PROBLEM
Out of the lines below, please list those that hold the string "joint".

· · ·

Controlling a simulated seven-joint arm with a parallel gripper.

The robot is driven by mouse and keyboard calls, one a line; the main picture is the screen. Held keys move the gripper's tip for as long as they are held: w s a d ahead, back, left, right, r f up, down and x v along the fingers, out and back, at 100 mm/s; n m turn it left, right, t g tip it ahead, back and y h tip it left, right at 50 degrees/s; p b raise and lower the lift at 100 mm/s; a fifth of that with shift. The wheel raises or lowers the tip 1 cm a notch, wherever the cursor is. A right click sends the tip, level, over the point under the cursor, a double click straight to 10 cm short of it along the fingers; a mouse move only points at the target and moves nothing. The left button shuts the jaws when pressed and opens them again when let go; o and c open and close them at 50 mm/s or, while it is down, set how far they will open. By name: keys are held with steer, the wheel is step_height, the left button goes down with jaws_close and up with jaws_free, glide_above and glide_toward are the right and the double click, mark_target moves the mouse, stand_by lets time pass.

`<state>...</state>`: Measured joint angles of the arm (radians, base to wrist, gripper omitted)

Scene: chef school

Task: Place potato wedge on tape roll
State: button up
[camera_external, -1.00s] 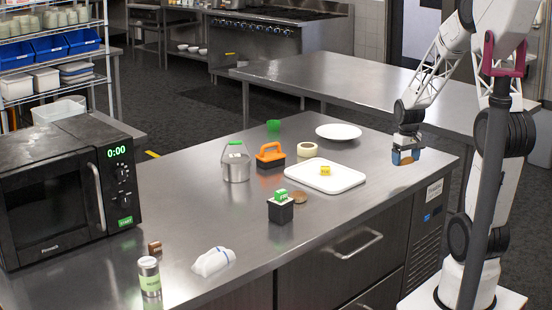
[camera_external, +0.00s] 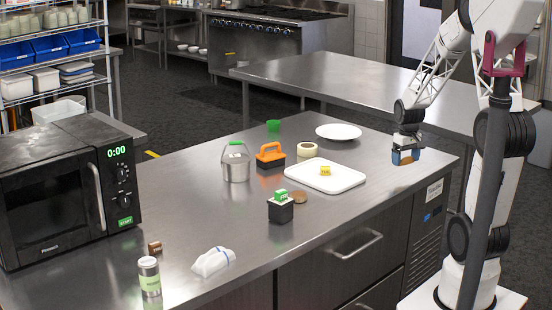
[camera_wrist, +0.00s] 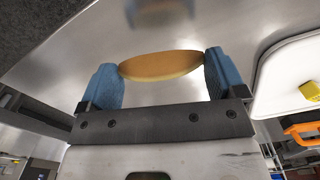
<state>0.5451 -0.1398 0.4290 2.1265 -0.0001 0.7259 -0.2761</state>
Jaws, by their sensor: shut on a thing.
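My gripper (camera_external: 405,157) hangs low above the right end of the steel counter in the external view. In the wrist view my gripper (camera_wrist: 162,75) has its blue fingers shut on the two ends of the potato wedge (camera_wrist: 160,65), an orange-tan oval piece. The wedge is held clear of the counter, and its faint reflection shows below. The tape roll (camera_external: 307,149), a cream ring with a dark centre, lies flat on the counter left of my gripper, behind the white tray. The tape roll cannot be made out in the wrist view.
Bare counter lies around the tray's right side.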

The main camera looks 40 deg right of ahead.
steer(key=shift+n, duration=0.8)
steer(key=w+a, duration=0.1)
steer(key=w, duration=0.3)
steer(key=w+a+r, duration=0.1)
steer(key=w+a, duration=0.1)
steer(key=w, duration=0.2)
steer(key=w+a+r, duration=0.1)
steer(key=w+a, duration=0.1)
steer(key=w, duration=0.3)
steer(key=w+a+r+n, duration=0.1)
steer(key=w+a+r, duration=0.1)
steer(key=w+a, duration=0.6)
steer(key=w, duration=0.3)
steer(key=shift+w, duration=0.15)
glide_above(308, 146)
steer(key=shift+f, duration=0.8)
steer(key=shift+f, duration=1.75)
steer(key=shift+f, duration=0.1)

· · ·

RESPONSE TO THE TASK
Controlling a simulated seven-joint arm with a parallel gripper.
`<state>...</state>`: Measured joint angles of the arm (radians, base to wrist, gripper omitted)

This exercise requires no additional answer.